Task> Return a copy of each line that holds the string "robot".
— Start of Dataset excerpt —
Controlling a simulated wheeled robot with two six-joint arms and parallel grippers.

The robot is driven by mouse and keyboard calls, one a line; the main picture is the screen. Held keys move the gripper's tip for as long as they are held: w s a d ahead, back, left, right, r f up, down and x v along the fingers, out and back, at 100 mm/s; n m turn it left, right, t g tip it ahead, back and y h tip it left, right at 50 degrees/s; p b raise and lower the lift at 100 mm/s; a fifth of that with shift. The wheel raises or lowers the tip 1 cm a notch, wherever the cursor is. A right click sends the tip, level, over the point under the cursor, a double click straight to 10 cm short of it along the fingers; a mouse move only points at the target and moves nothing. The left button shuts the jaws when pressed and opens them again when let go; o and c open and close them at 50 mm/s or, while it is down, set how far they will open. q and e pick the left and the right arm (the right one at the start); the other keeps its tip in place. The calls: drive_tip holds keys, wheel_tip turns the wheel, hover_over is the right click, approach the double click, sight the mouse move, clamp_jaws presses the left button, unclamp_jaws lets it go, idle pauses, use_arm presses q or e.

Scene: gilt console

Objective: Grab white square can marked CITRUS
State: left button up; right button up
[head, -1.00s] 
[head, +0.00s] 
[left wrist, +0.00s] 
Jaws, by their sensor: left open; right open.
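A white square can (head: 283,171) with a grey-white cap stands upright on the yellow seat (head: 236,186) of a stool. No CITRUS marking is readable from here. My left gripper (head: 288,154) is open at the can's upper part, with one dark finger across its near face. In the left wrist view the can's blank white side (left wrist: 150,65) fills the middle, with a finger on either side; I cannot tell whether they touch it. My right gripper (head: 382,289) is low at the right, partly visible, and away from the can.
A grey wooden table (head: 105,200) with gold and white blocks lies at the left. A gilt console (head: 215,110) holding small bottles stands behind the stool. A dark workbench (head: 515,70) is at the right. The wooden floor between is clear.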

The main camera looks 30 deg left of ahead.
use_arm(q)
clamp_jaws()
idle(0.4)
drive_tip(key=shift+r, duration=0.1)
— End of Dataset excerpt —
Exercise solution>
Controlling a simulated wheeled robot with two six-joint arms and parallel grippers.
The robot is driven by mouse and keyboard calls, one a line; the main picture is the screen. Held keys move the gripper's tip for as long as they are held: w s a d ahead, back, left, right, r f up, down and x v along the fingers, out and back, at 100 mm/s; n m turn it left, right, t g tip it ahead, back and y h tip it left, right at 50 degrees/s; p b raise and lower the lift at 100 mm/s; a fifth of that with shift. The wheel raises or lowers the tip 1 cm a notch, wherever the cursor is. A right click sends the tip, level, over the point under the cursor, a double click straight to 10 cm short of it along the fingers; a mouse move only points at the target and moves nothing. The left button shuts the jaws when pressed and opens them again when let go; o and c open and close them at 50 mm/s or, while it is down, set how far they will open. q and e pick the left and the right arm (the right one at the start); the other keeps its tip in place. The calls: drive_tip holds keys, wheel_tip turns the wheel, hover_over is the right click, approach the double click, sight the mouse move, clamp_jaws presses the left button, unclamp_jaws lets it go, idle pauses, use_arm presses q or e.

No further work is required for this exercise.